Only a number is required: how many lines of the material contain the word "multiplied"?

----------------------------------------

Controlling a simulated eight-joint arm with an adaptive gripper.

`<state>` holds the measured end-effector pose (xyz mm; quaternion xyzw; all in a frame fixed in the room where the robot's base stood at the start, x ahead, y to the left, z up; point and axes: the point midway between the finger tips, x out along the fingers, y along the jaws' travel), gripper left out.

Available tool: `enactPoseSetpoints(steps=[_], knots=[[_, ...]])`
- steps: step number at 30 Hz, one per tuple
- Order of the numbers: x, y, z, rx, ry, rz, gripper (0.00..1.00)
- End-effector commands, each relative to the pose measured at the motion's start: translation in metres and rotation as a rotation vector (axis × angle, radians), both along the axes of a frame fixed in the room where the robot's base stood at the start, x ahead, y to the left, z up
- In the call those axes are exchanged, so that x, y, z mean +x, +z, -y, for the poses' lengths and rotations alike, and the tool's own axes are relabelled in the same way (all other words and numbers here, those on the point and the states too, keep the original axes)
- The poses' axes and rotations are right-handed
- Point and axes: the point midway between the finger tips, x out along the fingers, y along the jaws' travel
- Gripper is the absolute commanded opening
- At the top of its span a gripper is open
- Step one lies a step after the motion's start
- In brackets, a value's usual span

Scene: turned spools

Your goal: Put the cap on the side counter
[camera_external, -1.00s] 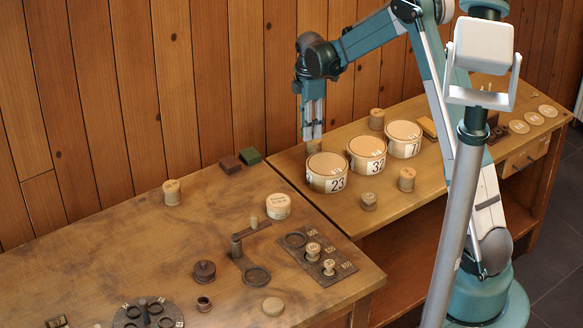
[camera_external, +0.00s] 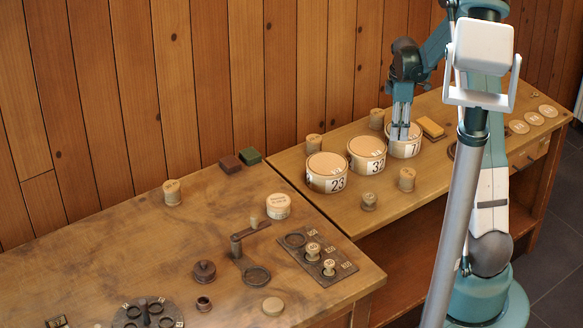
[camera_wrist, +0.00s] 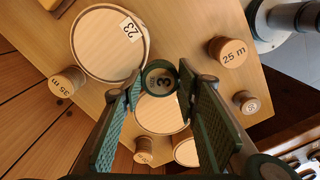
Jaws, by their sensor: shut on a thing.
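My gripper (camera_external: 401,132) is over the rightmost round canister (camera_external: 404,148) on the right-hand counter. In the wrist view, my gripper (camera_wrist: 161,88) is shut on a small round piece (camera_wrist: 160,78). The piece has a dark rim and a pale face marked 3, and appears to be the cap. In the external view it is too small to make out at the fingertips. The side counter appears to be this wooden right-hand counter (camera_external: 335,202), which carries three pale-topped canisters.
Wooden spools (camera_external: 407,179) stand in front of and behind the canisters. The left bench (camera_external: 110,245) holds several small parts. Bare counter shows at the front, between the small spool (camera_external: 369,201) and the edge.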

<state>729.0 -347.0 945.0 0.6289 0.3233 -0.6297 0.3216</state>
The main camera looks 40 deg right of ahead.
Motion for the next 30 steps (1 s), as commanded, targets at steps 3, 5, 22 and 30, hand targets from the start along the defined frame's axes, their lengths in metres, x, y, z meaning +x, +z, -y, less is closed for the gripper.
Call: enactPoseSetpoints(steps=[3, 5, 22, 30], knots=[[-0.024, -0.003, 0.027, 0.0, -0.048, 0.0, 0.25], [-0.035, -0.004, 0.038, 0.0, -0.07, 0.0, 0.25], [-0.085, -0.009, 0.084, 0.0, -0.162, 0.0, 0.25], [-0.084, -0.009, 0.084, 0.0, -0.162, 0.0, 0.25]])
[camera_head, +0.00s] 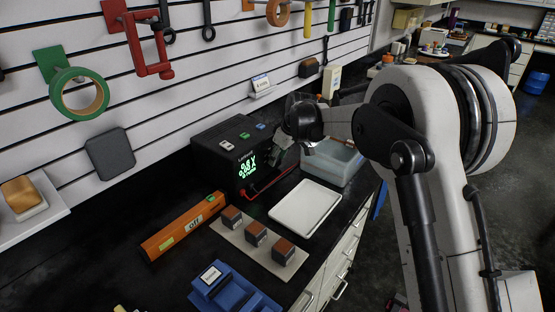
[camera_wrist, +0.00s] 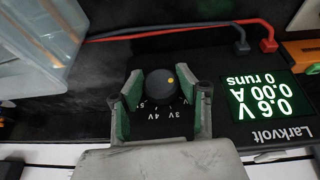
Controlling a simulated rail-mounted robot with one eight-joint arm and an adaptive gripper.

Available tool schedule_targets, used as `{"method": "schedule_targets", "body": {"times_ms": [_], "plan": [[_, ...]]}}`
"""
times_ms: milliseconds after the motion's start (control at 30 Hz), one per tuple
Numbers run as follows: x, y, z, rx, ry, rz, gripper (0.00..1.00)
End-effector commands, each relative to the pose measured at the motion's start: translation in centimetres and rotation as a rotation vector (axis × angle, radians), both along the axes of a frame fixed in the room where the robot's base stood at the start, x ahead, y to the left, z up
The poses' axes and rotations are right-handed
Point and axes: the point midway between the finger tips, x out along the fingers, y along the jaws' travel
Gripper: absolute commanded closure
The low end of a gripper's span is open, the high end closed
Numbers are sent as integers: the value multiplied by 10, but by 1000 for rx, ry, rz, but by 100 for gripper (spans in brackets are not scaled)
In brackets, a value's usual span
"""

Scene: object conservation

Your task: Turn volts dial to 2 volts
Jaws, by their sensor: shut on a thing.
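The black volts dial (camera_wrist: 158,88) has a yellow dot near its right edge in the wrist view. Part of its scale shows below it, with 3V and 4V readable. My gripper (camera_wrist: 163,92) has its green-padded fingers on both sides of the dial and is shut on it. The Larkvolt power supply (camera_head: 215,146) is a black box against the slatted wall. Its green display (camera_wrist: 262,98) appears upside down in the wrist view and reads 0.6 V, 0.00 A, 0 runs. In the head view my gripper (camera_head: 283,154) is at the box's front, and the dial is hidden.
Red and black leads (camera_wrist: 180,29) run past the dial to the front of the box. A clear bin (camera_head: 335,161) stands close on the right, with a white tray (camera_head: 306,207) in front. An orange bar (camera_head: 182,226) and several brown-topped blocks (camera_head: 256,234) lie nearby.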

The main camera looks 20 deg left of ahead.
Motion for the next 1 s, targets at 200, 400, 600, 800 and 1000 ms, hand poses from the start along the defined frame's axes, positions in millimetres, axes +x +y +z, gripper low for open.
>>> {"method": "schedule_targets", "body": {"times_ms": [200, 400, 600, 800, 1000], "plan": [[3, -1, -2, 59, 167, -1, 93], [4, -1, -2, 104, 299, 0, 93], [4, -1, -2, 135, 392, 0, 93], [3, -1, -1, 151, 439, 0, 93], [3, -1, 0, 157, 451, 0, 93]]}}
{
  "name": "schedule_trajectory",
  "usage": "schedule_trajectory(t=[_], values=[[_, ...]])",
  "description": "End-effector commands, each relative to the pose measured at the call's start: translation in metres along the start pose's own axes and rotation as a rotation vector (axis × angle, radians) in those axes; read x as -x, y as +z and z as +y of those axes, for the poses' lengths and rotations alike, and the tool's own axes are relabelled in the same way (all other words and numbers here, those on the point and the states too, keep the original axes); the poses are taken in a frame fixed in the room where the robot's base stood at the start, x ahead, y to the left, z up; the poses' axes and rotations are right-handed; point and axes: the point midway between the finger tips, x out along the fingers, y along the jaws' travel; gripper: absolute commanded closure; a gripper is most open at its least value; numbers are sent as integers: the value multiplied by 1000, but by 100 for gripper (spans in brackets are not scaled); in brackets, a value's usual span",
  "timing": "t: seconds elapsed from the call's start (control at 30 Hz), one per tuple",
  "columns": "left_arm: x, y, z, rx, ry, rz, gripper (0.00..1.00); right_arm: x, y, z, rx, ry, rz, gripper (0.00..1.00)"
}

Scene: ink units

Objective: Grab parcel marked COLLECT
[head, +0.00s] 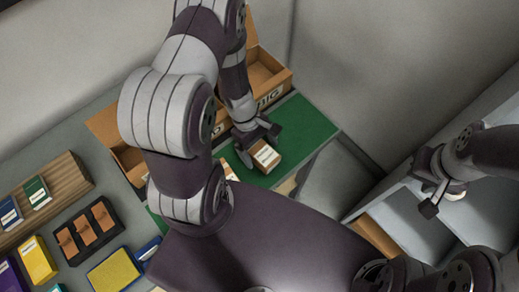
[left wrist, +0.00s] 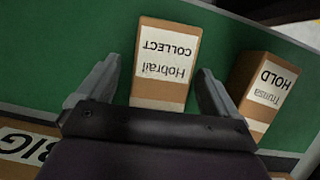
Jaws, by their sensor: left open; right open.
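The parcel marked COLLECT (left wrist: 163,62) is a brown box with a white label that also reads "Hobrail". It lies on the green mat (head: 306,128) and shows in the head view (head: 264,157). My left gripper (left wrist: 157,80) is open, with one finger on each side of this parcel; I cannot tell whether they touch it. In the head view my left gripper (head: 256,134) is at the parcel's far edge. A parcel marked HOLD (left wrist: 264,90) stands to its right in the left wrist view. My right gripper (head: 428,184) is open and empty, at the right.
Brown open boxes (head: 266,74) stand behind the mat; one label reads "BIG" (left wrist: 28,150). A wooden rack (head: 68,178), a black tray (head: 76,253) and ink pads (head: 114,272) are at the left. My left arm hides part of the table.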

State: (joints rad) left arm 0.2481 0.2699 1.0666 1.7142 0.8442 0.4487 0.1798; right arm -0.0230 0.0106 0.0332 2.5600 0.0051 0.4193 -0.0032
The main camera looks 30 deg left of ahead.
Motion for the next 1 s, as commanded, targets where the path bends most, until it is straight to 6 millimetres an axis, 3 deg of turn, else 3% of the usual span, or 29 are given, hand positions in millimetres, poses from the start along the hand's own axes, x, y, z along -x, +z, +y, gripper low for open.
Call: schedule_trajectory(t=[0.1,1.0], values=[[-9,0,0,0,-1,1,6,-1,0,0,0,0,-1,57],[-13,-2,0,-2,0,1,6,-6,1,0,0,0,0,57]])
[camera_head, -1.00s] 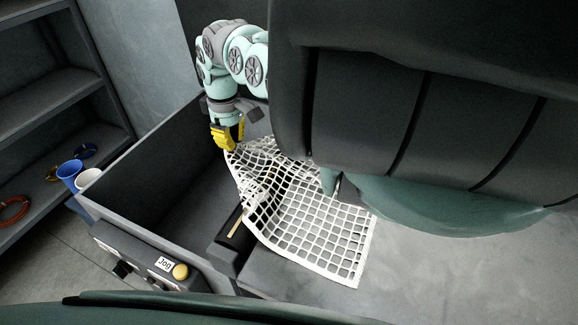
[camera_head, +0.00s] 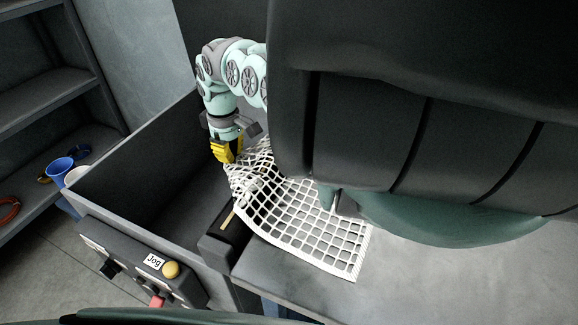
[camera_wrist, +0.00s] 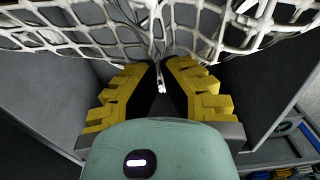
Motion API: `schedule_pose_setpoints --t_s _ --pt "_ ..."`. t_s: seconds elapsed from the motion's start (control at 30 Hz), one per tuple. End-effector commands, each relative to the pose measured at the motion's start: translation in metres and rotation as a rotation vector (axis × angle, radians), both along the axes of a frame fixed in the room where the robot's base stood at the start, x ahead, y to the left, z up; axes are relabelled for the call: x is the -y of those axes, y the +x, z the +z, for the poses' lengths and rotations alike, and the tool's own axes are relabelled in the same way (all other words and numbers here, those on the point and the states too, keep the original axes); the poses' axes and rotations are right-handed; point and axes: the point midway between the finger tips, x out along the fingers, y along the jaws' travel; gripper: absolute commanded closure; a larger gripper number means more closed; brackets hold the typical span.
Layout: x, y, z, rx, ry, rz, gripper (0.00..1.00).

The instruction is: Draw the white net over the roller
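The white net (camera_head: 305,225) lies spread on the grey table, its far left part bunched and raised toward the bin. My gripper (camera_head: 224,160) points down over the bin at the net's far left corner. In the wrist view, the yellow fingers (camera_wrist: 164,72) come together around a net cord, and the white net (camera_wrist: 80,35) spreads from their tips. A dark bar (camera_head: 228,240) lies along the edge between bin and table, partly under the net; it appears to be the roller. Its far part is hidden by the net.
The dark bin (camera_head: 140,165) has tall walls around my gripper. A control panel (camera_head: 140,262) with a yellow button is on its near side. A shelf (camera_head: 50,100) at left holds a blue cup (camera_head: 60,168). My dark body covers the upper right. The table (camera_head: 440,285) is clear at right.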

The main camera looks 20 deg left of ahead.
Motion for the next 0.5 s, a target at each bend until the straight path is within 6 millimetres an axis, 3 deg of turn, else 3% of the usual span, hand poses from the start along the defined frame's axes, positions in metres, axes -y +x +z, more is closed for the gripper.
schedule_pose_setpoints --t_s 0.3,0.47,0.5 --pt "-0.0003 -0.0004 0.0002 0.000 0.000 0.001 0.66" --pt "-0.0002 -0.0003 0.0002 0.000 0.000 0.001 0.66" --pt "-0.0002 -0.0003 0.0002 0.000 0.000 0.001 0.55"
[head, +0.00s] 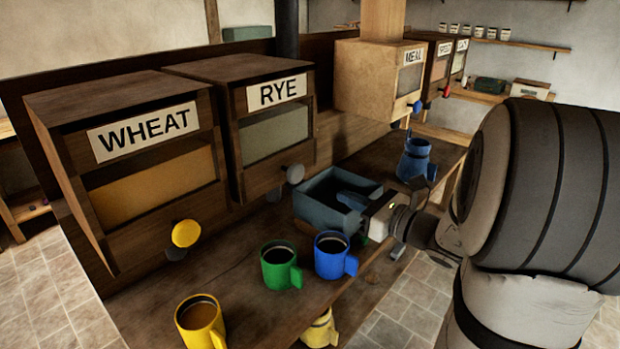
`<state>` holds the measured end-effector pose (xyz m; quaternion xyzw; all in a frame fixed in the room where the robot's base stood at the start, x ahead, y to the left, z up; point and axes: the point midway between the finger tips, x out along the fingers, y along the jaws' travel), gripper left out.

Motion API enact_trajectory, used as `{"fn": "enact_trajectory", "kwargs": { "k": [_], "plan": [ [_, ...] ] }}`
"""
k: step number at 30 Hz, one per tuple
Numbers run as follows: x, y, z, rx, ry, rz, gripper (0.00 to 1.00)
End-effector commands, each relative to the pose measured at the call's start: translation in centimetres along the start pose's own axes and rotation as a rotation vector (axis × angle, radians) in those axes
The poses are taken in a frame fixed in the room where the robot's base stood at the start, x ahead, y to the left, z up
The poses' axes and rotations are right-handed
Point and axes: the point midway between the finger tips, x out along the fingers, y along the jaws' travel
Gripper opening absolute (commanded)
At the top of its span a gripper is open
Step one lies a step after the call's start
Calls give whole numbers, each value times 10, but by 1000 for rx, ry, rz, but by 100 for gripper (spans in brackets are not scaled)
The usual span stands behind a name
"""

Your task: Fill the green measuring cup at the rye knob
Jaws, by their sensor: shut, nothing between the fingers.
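The green measuring cup (281,267) stands upright on the bench, handle to the right, left of a blue cup. Its inside looks dark; I cannot tell whether it holds anything. The rye bin (278,135) has a dark wooden front, a RYE label and a window. Its grey knob (294,174) sticks out low on the front, behind and above the green cup. My gripper (370,220) is shut and empty, at the right edge of the blue-grey tray, to the right of the knob and cup. Its fingertips are hard to make out against the tray.
The blue cup (334,256) stands close to the green cup. A yellow cup (201,321) is at front left; another yellow item (320,330) is below the bench edge. The blue-grey tray (312,208) and a blue jug (413,163) stand farther back. The wheat knob (186,233) sticks out left.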

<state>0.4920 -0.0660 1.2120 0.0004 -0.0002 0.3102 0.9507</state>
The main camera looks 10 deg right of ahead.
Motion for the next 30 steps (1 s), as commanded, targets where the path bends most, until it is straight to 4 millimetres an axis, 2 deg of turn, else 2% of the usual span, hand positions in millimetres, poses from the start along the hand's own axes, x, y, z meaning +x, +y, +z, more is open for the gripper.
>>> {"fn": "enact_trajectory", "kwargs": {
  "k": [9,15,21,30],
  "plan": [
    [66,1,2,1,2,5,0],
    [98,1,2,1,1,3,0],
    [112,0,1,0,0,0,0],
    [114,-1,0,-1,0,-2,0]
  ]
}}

----------------------------------------

Response to this exercise = 2